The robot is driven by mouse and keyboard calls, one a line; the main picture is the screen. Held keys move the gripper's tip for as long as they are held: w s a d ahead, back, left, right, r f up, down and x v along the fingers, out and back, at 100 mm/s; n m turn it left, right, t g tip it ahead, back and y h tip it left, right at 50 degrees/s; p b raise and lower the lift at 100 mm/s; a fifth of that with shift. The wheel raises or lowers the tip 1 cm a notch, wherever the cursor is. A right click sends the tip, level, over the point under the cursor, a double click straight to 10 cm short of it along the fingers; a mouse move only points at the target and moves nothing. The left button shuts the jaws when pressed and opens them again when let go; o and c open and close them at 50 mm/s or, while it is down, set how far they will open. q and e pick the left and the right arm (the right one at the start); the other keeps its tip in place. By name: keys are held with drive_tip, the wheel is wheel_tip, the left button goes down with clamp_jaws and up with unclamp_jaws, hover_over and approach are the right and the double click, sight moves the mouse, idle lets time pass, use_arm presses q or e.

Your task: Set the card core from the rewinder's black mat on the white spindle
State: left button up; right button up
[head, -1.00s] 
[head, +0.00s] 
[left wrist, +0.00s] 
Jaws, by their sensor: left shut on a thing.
::::::
Job: Return, word for word, every line from the line with "Your task: Set" to the final line of the data.

Answer to this task:
Your task: Set the card core from the rewinder's black mat on the white spindle
State: left button up; right button up
[head, -1.00s] 
[head, +0.00s] 
[left wrist, +0.00s] 
Jaws, by their sensor: left shut on a thing.

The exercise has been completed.